Copy each entry as it stands, leaving nothing out.

- _Recorded data_
↓↓↓
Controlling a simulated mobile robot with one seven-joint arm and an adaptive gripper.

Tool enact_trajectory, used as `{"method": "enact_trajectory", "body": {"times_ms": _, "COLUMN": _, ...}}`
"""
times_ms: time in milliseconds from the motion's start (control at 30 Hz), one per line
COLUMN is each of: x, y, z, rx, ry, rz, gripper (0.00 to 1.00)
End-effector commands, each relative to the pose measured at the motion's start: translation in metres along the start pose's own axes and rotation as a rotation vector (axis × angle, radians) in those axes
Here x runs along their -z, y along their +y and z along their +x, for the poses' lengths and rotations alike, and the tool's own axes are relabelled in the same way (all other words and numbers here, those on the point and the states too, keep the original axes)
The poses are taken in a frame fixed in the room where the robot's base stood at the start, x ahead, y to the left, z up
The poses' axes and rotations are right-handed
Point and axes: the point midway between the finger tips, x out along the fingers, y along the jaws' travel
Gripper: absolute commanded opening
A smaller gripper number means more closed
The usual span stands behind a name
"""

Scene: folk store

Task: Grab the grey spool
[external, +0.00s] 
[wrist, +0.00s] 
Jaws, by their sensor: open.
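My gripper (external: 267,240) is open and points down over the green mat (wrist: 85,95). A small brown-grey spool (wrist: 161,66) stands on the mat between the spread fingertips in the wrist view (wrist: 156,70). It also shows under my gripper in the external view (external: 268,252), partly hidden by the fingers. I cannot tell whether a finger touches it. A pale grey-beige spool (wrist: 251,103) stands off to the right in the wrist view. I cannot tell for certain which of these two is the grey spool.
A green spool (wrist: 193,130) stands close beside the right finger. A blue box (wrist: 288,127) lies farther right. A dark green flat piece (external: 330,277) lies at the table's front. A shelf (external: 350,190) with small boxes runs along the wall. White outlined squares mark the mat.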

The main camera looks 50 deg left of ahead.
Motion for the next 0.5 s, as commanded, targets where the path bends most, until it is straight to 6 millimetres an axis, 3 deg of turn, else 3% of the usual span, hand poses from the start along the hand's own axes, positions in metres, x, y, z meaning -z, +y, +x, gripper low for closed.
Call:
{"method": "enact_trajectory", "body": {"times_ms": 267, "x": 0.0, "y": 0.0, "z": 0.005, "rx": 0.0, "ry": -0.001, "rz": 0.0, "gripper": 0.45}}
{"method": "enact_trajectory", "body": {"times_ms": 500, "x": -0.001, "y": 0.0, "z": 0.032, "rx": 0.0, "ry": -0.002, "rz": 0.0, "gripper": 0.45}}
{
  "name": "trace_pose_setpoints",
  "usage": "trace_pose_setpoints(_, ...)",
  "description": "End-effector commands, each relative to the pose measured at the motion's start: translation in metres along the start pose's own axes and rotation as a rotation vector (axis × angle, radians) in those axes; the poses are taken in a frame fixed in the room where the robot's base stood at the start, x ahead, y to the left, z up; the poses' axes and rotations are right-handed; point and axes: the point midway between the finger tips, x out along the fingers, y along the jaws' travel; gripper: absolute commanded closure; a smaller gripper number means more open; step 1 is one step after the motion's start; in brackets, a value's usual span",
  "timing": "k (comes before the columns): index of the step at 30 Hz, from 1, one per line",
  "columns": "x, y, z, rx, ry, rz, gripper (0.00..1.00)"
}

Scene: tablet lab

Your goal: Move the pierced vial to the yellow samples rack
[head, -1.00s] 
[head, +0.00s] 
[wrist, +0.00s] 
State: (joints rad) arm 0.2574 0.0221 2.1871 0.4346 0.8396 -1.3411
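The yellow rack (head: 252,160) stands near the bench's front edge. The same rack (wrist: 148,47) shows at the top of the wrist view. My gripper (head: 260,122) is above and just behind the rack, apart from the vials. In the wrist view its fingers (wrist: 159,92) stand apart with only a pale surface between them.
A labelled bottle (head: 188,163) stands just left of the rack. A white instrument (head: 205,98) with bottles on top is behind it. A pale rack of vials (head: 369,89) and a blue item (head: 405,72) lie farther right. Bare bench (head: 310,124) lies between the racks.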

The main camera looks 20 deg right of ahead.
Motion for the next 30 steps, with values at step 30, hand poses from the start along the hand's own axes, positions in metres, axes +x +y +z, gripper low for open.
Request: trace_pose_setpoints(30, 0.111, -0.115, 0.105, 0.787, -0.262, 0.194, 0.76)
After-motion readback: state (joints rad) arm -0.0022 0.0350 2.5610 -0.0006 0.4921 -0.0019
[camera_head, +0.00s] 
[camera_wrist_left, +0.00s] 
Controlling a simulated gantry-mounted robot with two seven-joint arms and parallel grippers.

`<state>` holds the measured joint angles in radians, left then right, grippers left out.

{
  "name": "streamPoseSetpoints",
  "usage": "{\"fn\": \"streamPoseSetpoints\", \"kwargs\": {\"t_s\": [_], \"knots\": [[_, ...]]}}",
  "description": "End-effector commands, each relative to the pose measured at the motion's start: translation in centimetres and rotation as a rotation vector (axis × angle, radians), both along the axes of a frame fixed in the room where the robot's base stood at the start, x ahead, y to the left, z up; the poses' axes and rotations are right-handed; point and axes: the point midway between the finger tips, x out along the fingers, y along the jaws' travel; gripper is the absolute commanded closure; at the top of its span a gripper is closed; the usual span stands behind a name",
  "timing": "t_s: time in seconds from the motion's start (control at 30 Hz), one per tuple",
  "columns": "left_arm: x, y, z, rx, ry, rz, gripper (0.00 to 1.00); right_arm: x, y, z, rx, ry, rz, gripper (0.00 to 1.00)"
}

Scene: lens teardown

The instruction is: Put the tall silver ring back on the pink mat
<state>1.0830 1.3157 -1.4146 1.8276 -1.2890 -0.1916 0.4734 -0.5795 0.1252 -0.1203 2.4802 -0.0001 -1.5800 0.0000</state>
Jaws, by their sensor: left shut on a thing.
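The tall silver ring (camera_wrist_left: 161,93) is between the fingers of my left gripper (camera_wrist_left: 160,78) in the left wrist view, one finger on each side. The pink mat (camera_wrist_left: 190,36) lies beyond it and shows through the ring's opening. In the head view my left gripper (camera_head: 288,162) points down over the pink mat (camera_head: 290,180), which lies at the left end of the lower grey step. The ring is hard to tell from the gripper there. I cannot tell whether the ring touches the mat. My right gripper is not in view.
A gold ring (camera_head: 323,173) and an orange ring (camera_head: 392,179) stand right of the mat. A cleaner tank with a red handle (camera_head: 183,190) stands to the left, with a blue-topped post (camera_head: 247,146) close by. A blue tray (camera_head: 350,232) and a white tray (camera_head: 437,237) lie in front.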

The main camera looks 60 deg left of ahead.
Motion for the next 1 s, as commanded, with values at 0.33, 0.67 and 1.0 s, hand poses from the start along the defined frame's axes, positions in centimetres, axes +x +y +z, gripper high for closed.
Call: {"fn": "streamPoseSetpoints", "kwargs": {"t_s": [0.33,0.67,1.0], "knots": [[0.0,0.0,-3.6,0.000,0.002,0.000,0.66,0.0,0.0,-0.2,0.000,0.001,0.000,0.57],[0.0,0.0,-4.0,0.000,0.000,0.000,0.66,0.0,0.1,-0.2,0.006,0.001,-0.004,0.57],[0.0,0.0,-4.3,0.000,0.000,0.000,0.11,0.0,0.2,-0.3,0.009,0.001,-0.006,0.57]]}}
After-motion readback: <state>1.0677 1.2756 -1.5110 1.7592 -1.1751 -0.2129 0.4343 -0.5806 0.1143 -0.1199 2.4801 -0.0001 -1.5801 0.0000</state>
↑↑↑
- _Final result_
Controlling a simulated mobile robot with one seven-joint arm and an adaptive gripper.

Tool enact_trajectory, used as `{"method": "enact_trajectory", "body": {"times_ms": _, "COLUMN": _, ...}}`
"""
times_ms: time in milliseconds from the motion's start (control at 30 Hz), one per line
COLUMN is each of: x, y, z, rx, ry, rz, gripper (0.00 to 1.00)
End-effector commands, each relative to the pose measured at the motion's start: translation in metres along the start pose's own axes and rotation as a rotation vector (axis × angle, radians) in those axes
Here x runs along their -z, y along their +y and z along their +x, for the poses' lengths and rotations alike, and the tool's own axes are relabelled in the same way (all other words and numbers here, those on the point and the states too, keep the original axes)
The poses are taken in a frame fixed in the room where the robot's base stood at the start, x ahead, y to the left, z up
The poses' axes and rotations are right-handed
Point and axes: the point midway between the finger tips, x out along the fingers, y along the jaws' travel
Gripper: absolute commanded opening
A smaller gripper number means more closed
The usual span stands behind a name
"""

Scene: folk store

Task: Grab the grey spool
[external, +0.00s] 
[wrist, +0.00s] 
Jaws, by their sensor: open.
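My gripper (external: 267,240) is open and points down over the green mat (wrist: 85,95). A small brown-grey spool (wrist: 161,66) stands on the mat between the spread fingertips in the wrist view (wrist: 156,70). It also shows under my gripper in the external view (external: 268,252), partly hidden by the fingers. I cannot tell whether a finger touches it. A pale grey-beige spool (wrist: 251,103) stands off to the right in the wrist view. I cannot tell for certain which of these two is the grey spool.
A green spool (wrist: 193,130) stands close beside the right finger. A blue box (wrist: 288,127) lies farther right. A dark green flat piece (external: 330,277) lies at the table's front. A shelf (external: 350,190) with small boxes runs along the wall. White outlined squares mark the mat.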

The main camera looks 50 deg left of ahead.
Motion for the next 0.5 s, as commanded, targets where the path bends most, until it is straight to 6 millimetres an axis, 3 deg of turn, else 3% of the usual span, hand poses from the start along the hand's own axes, positions in metres, x, y, z meaning -z, +y, +x, gripper low for closed.
Call:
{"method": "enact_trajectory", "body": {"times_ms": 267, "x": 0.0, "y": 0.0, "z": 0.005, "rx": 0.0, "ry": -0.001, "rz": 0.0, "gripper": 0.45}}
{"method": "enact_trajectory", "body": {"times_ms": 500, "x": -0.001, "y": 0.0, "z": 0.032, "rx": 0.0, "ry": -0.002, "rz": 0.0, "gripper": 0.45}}
{
  "name": "trace_pose_setpoints",
  "usage": "trace_pose_setpoints(_, ...)",
  "description": "End-effector commands, each relative to the pose measured at the motion's start: translation in metres along the start pose's own axes and rotation as a rotation vector (axis × angle, radians) in those axes; the poses are taken in a frame fixed in the room where the robot's base stood at the start, x ahead, y to the left, z up; the poses' axes and rotations are right-handed; point and axes: the point midway between the finger tips, x out along the fingers, y along the jaws' travel; gripper: absolute commanded closure; a smaller gripper number means more open; step 1 is one step after the motion's start; in brackets, a value's usual span",
  "timing": "k (comes before the columns): index of the step at 30 Hz, from 1, one per line",
  "columns": "x, y, z, rx, ry, rz, gripper (0.00..1.00)"
}

Scene: tablet lab

Your goal: Move the pierced vial to the yellow samples rack
[head, -1.00s] 
[head, +0.00s] 
[wrist, +0.00s] 
State: (joints rad) arm 0.2574 0.0221 2.1871 0.4346 0.8396 -1.3411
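The yellow rack (head: 252,160) stands near the bench's front edge. The same rack (wrist: 148,47) shows at the top of the wrist view. My gripper (head: 260,122) is above and just behind the rack, apart from the vials. In the wrist view its fingers (wrist: 159,92) stand apart with only a pale surface between them.
A labelled bottle (head: 188,163) stands just left of the rack. A white instrument (head: 205,98) with bottles on top is behind it. A pale rack of vials (head: 369,89) and a blue item (head: 405,72) lie farther right. Bare bench (head: 310,124) lies between the racks.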

The main camera looks 20 deg right of ahead.
Motion for the next 30 steps, with values at step 30, hand poses from the start along the hand's own axes, positions in metres, axes +x +y +z, gripper low for open.
Request: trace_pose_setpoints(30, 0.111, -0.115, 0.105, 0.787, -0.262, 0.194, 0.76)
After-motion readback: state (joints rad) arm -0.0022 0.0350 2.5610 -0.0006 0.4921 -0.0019
[camera_head, +0.00s] 
[camera_wrist_left, +0.00s] 
Controlling a simulated gantry-mounted robot with two seven-joint arms and parallel grippers.

`<state>` holds the measured joint angles in radians, left then right, grippers left out.

{
  "name": "streamPoseSetpoints",
  "usage": "{\"fn\": \"streamPoseSetpoints\", \"kwargs\": {\"t_s\": [_], \"knots\": [[_, ...]]}}",
  "description": "End-effector commands, each relative to the pose measured at the motion's start: translation in centimetres and rotation as a rotation vector (axis × angle, radians), both along the axes of a frame fixed in the room where the robot's base stood at the start, x ahead, y to the left, z up; the poses' axes and rotations are right-handed; point and axes: the point midway between the finger tips, x out along the fingers, y along the jaws' travel; gripper is the absolute commanded closure; at the top of its span a gripper is closed; the usual span stands behind a name",
  "timing": "t_s: time in seconds from the motion's start (control at 30 Hz), one per tuple",
  "columns": "left_arm: x, y, z, rx, ry, rz, gripper (0.00 to 1.00); right_arm: x, y, z, rx, ry, rz, gripper (0.00 to 1.00)"
}

Scene: lens teardown

The instruction is: Put the tall silver ring back on the pink mat
<state>1.0830 1.3157 -1.4146 1.8276 -1.2890 -0.1916 0.4734 -0.5795 0.1252 -0.1203 2.4802 -0.0001 -1.5800 0.0000</state>
Jaws, by their sensor: left shut on a thing.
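The tall silver ring (camera_wrist_left: 161,93) is between the fingers of my left gripper (camera_wrist_left: 160,78) in the left wrist view, one finger on each side. The pink mat (camera_wrist_left: 190,36) lies beyond it and shows through the ring's opening. In the head view my left gripper (camera_head: 288,162) points down over the pink mat (camera_head: 290,180), which lies at the left end of the lower grey step. The ring is hard to tell from the gripper there. I cannot tell whether the ring touches the mat. My right gripper is not in view.
A gold ring (camera_head: 323,173) and an orange ring (camera_head: 392,179) stand right of the mat. A cleaner tank with a red handle (camera_head: 183,190) stands to the left, with a blue-topped post (camera_head: 247,146) close by. A blue tray (camera_head: 350,232) and a white tray (camera_head: 437,237) lie in front.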

The main camera looks 60 deg left of ahead.
Motion for the next 1 s, as commanded, with values at 0.33, 0.67 and 1.0 s, hand poses from the start along the defined frame's axes, positions in centimetres, axes +x +y +z, gripper high for closed.
Call: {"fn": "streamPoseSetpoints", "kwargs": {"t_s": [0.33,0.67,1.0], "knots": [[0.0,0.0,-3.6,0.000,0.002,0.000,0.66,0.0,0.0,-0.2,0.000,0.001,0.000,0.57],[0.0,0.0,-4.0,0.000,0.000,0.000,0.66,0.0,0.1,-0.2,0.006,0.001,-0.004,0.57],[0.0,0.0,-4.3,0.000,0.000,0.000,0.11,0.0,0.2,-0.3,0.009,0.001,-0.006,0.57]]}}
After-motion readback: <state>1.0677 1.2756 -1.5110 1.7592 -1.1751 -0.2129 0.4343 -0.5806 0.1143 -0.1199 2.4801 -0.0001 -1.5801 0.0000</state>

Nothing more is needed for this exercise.